Jef Verheyen - Window on Infinity
Na het schilderij als een weergave van de werkelijkheid, begon de schilderkunst in de eerste helft van de 20e eeuw aan een ontdekkingstocht waarbij niet langer de afbeelding maar de verbeelding centraal staat. Aan de eindmeet van die evolutie staan bijvoorbeeld de colour fields painters, maar ook Jef Verheyens ‘vensters op het oneindige,’ die mee het startpunt voor de hedendaagse kunst markeren.
Want enerzijds werkt Le Peintre Flamant, zoals Verheyen zich noemde, in zijn oeuvre een dialoog uit met westerse maar ook oosterse artistieke tradities. Anderzijds vindt Verheyen als ‘denkend kunstenaar’ aansluiting bij de meer conceptuele opvatting over beeldende kunst die sinds de jaren zestig nog moeilijk weg te denken is.
Verheyen denkt zijn leven lang na over de universele waarde van kunst en komt op die manier tot wat voor hem essentieel is: het richten van onze blik. Als een venster op het oneindige suggereert zijn schilderkunst een contemplatieve ruimte waarbij de beleving van de toeschouwer verder reikt dan de fysieke grenzen van het doek.
Precies omdat Verheyen een bruggenbouwer is tussen moderne en hedendaagse kunst, werd deze tentoonstelling met de steun van het Jef Verheyen Archief opgevat als een samenwerking tussen het Koninklijk Museum voor Schone Kunsten Antwerpen (KMSKA) en het Museum voor Hedendaagse Kunst Antwerpen (M HKA).
Curatoren: Annelien De Troij & Adriaan Gonnissen
Window on Infinity - Room 01
VENSTER OP HET ONEINDIGE
Een schilderij kan veel meer zijn dan een weergave van de werkelijkheid. Daarom begint de moderne schilderkunst aan een zoektocht naar de bevrijding van de verbeelding. De ‘vensters op het oneindige’ van Jef Verheyen zijn een eindbestemming van die ontdekkingsreis. Le Peintre Flamant – zoals Verheyen zichzelf
noemt – neemt je mee naar wat voorbij de waarneming ligt. Hij richt je blik op het onmetelijke en onbevattelijke. Zijn contemplatieve ruimtes nodigen je uit om buiten de fysieke grenzen van het doek te treden. In Verheyens oeuvre schuilen dialogen tussen verschillende artistieke tradities, Europese en Oost-Aziatische. Hij verbindt artistiek experiment met Chinese filosofie. Schilderen met mediteren. Op die manier slaat Verheyen – als denkend kunstenaar – een brug tussen de moderne, conceptuele en hedendaagse kunst.

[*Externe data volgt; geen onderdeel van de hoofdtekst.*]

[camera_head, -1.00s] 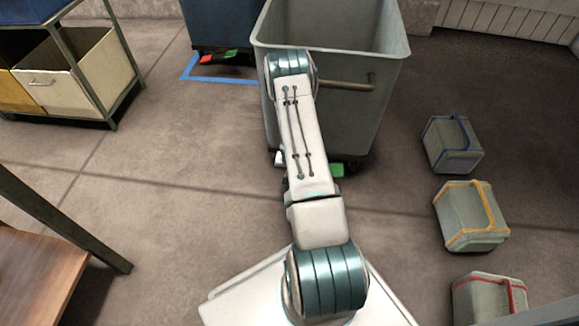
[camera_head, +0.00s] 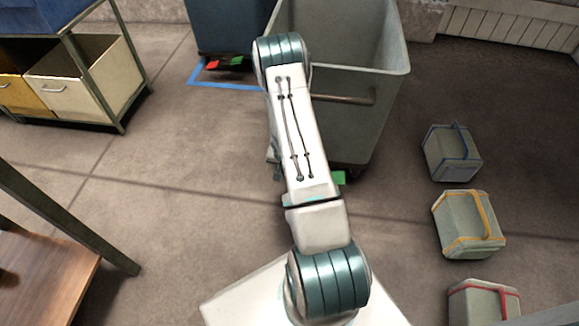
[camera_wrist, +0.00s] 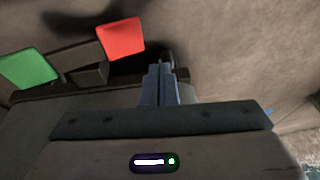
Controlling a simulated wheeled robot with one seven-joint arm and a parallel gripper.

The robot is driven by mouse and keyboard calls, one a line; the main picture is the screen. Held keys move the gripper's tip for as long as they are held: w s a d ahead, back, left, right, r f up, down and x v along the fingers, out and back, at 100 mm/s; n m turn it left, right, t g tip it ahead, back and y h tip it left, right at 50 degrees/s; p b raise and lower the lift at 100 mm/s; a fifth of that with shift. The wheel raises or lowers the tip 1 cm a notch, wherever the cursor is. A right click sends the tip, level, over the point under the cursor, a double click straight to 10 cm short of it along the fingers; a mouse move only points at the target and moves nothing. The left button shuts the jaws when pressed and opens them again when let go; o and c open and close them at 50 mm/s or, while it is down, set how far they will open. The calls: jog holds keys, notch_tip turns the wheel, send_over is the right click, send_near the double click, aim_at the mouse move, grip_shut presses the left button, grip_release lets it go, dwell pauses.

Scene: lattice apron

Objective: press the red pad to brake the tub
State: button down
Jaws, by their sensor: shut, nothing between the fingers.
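The grey tub (camera_head: 385,90) stands ahead of me in the head view, partly covered by my arm. A green pad (camera_head: 339,177) shows at its foot; the red pad there is hidden behind my arm. In the wrist view the red pad (camera_wrist: 121,38) and the green pad (camera_wrist: 29,67) sit side by side on dark mounts. My gripper (camera_wrist: 160,70) is shut and empty. Its fingertips appear just right of and below the red pad in the picture, seemingly apart from it. The gripper is hidden in the head view.
A blue tub (camera_head: 225,25) with its own red and green pads stands behind left, by blue floor tape (camera_head: 200,82). A shelf with bins (camera_head: 92,78) is left, a wooden table (camera_head: 45,275) front left. Three caddies (camera_head: 452,152) line the right. Floor between is clear.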

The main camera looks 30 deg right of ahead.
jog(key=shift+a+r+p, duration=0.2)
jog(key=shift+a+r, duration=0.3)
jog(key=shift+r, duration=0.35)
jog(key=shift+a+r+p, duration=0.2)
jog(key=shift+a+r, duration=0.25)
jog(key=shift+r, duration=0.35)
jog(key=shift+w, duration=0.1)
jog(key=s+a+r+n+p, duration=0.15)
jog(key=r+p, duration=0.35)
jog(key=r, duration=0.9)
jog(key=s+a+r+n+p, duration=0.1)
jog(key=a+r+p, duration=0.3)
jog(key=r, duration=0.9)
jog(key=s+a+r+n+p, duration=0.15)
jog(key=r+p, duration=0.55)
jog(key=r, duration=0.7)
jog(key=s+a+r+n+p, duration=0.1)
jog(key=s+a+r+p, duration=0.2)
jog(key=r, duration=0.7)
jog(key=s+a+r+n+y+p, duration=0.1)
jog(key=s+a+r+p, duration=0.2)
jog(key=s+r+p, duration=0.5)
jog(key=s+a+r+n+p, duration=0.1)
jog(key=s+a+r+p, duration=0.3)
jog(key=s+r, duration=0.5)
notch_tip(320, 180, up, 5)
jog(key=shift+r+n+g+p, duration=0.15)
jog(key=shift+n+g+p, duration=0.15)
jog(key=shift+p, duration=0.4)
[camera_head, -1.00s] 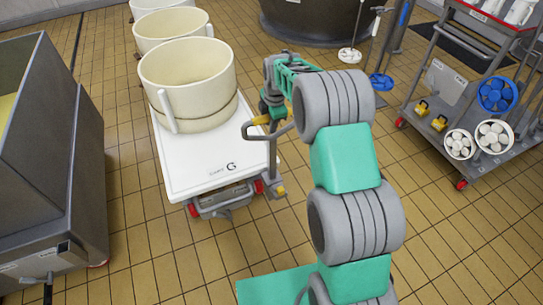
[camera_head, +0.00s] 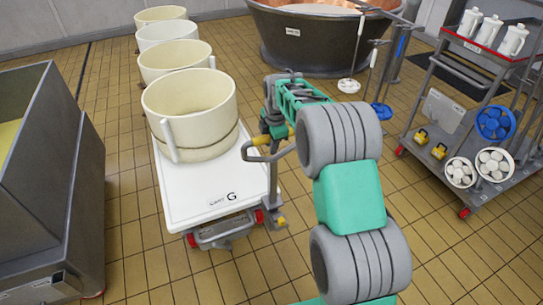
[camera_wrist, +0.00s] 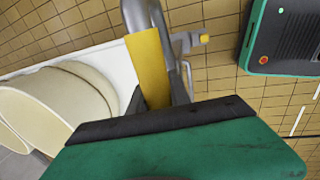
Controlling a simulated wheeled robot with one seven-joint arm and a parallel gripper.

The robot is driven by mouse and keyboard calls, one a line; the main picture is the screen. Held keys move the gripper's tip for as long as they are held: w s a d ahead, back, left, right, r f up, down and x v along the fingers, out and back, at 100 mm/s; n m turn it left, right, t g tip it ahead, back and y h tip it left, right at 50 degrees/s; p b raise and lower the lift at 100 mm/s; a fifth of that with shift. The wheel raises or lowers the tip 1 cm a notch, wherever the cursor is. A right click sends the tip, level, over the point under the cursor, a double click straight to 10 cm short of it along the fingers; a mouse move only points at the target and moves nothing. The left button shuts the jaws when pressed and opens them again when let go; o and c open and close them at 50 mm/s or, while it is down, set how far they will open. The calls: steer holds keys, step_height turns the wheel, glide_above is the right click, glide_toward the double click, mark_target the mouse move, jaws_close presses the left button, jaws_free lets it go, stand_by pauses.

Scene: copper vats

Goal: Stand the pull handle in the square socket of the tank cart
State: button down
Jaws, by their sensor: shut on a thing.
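The pull handle is a grey tube loop (camera_head: 256,156) with a yellow grip; the grip (camera_wrist: 150,68) also shows in the wrist view. My gripper (camera_head: 277,133) is shut on it. The handle stands roughly upright, its grey post (camera_head: 273,185) running down beside the right front corner of the tank cart (camera_head: 185,205), which has a white deck marked G. The square socket cannot be made out, so I cannot tell whether the foot is inside it. In the wrist view, green and black gripper parts fill the bottom and hide part of the handle.
A cream tub (camera_head: 190,105) stands on the cart, with several similar tubs behind. A dark grey vat (camera_head: 45,170) is at left, a copper-lined vat (camera_head: 310,40) at the back. A tool trolley (camera_head: 445,145) stands at right. Tiled floor is clear in front of the cart.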

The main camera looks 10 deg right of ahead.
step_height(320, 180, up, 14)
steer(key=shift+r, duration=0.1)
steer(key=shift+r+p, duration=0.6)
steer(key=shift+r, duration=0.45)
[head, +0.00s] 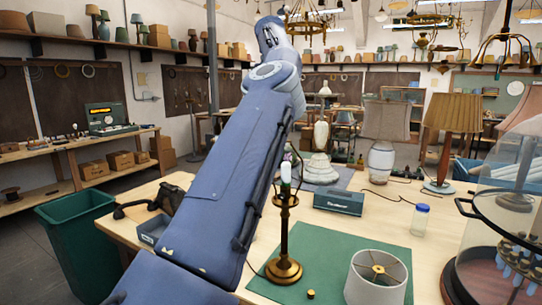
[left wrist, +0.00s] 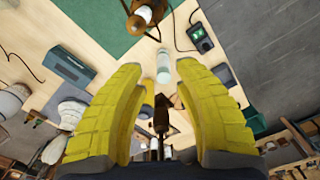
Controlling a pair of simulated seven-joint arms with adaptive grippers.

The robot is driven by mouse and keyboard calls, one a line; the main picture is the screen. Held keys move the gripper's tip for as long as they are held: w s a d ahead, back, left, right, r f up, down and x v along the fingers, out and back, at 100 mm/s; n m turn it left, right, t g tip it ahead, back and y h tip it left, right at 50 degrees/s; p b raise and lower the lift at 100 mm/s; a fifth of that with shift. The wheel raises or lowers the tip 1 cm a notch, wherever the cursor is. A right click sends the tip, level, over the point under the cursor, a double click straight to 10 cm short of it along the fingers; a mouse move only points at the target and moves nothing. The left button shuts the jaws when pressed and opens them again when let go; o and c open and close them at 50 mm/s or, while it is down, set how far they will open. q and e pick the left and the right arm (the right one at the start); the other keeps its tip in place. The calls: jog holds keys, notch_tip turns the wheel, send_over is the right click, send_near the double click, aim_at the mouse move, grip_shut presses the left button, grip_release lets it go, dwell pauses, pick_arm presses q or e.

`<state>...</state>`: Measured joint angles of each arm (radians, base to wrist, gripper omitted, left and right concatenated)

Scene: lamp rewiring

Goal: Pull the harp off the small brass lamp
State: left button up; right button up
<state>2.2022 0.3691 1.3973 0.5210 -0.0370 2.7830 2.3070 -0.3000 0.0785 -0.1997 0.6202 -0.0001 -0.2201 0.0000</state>
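The small brass lamp (head: 284,235) stands upright on the green mat (head: 325,250) in the head view, with a pale candle-like sleeve on top. Thin dark lines beside the sleeve may be the harp; my arm hides part of that area. In the left wrist view brass lamp parts (left wrist: 137,22) show at the top edge, beyond the fingertips. My left gripper (left wrist: 160,68) has its yellow fingers apart. A pale cylinder (left wrist: 162,66) shows between the tips; I cannot tell its depth. The head view does not show this gripper. My right gripper is not in view.
A white drum shade (head: 378,285) and a small brass piece (head: 310,294) lie on the mat. A blue-grey box (head: 338,202), a blue-lidded jar (head: 419,220) and a glass dome (head: 500,215) stand around it. A green bin (head: 78,240) is left of the table.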

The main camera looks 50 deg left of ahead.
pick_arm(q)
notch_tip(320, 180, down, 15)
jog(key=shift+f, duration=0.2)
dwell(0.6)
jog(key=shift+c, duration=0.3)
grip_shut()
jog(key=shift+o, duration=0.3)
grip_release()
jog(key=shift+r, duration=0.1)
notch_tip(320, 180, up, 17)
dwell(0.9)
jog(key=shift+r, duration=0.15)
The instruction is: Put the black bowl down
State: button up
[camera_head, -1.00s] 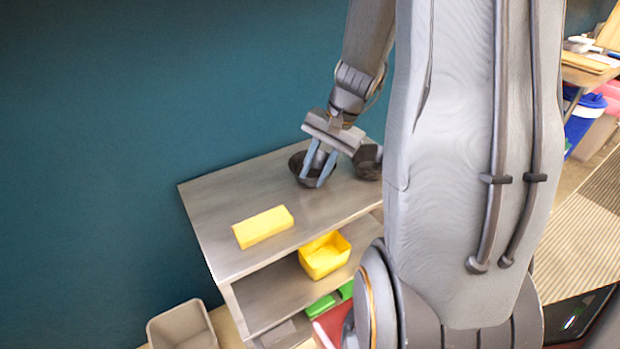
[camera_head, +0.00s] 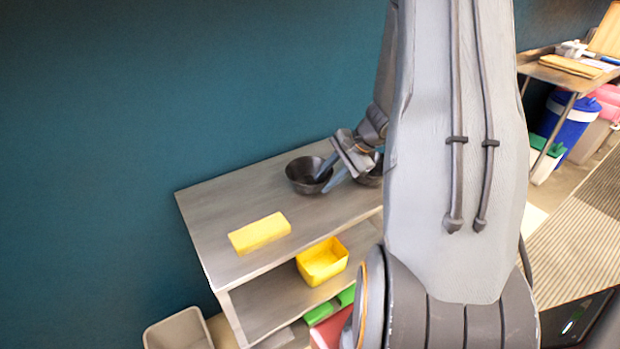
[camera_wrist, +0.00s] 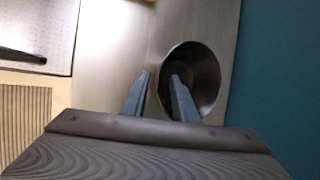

Window on Infinity - Room 02
Een universele taal
Tijdens zijn opleiding aan de Antwerpse academie is de keramiekklas voor Jef Verheyen de grootste ontdekking. Hij leert er Dani Franque kennen, zijn toekomstige vrouw. Samen reizen ze naar de keramiekateliers in Vallauris. In dat Zuid-Franse dorp had ook Pablo Picasso zijn werkplaats. Ze maken er kennis met de eeuwenoude basisvormen van dit ambacht. In 1955 openen Verheyen en Franque een eigen keramiekatelier in Antwerpen. Op de ateliermuur komen afbeeldingen van hun inspiratiebronnen samen. Een foto van Picasso hangt er naast tribale of precolumbiaanse sculpturen. Indonesische danseressen prijken naast de grotschilderingen van Lascaux. Verheyen herontdekt vanaf het midden van de jaren 1950 ook zijn liefde voor de schilderkunst. De beeldenatlas aan de muur herinnert hem aan de mystieke ‘oerfunctie’ van kunst. Zoals hij het omschrijft: “Schilderkunst kan iedereen aanvoelen, onze taal spreekt iedereen… of tenminste, iedereen is drager van de oervormen.”
Window on Infinity - Room 03
Mediteren bij kleur
Kleur, licht en textuur. Daarmee laat Jef Verheyen je stilstaan bij de leegte. Inspiratie daarvoor vindt hij in het Oost-Aziatische denken en in traditionele Chinese kunstambachten. Schilderen met één kleur (monochroom) of met een niet-kleur (achroom)? Die vraag houdt Verheyen vanaf 1957 bezig. Zijn ontmoeting in Milaan met Piero Manzoni en Lucio Fontana eind 1958 versterkt dat experimentele verlangen. Meteen hierna plant hij een tentoonstelling met internationale monochrome schilders in Antwerpen. Dat project gaat niet door, maar in 1960 komt er in het Duitse Leverkusen wel een gelijkaardige tentoonstelling. Verheyen en de monochrome schilders zetten zich op de kaart. Hun ‘kunstloze kunst’ biedt een alternatief voor de verfijnde toets van de impressionist en het grote gebaar van de abstracte expressionist. Voor hen telt alleen de poëzie van zuivere materie. Van kleur of niet-kleur. Want, zoals Verheyen schrijft: “In een monochroom of achroom schilderij moet het licht meer gevoeld dan gezien worden.”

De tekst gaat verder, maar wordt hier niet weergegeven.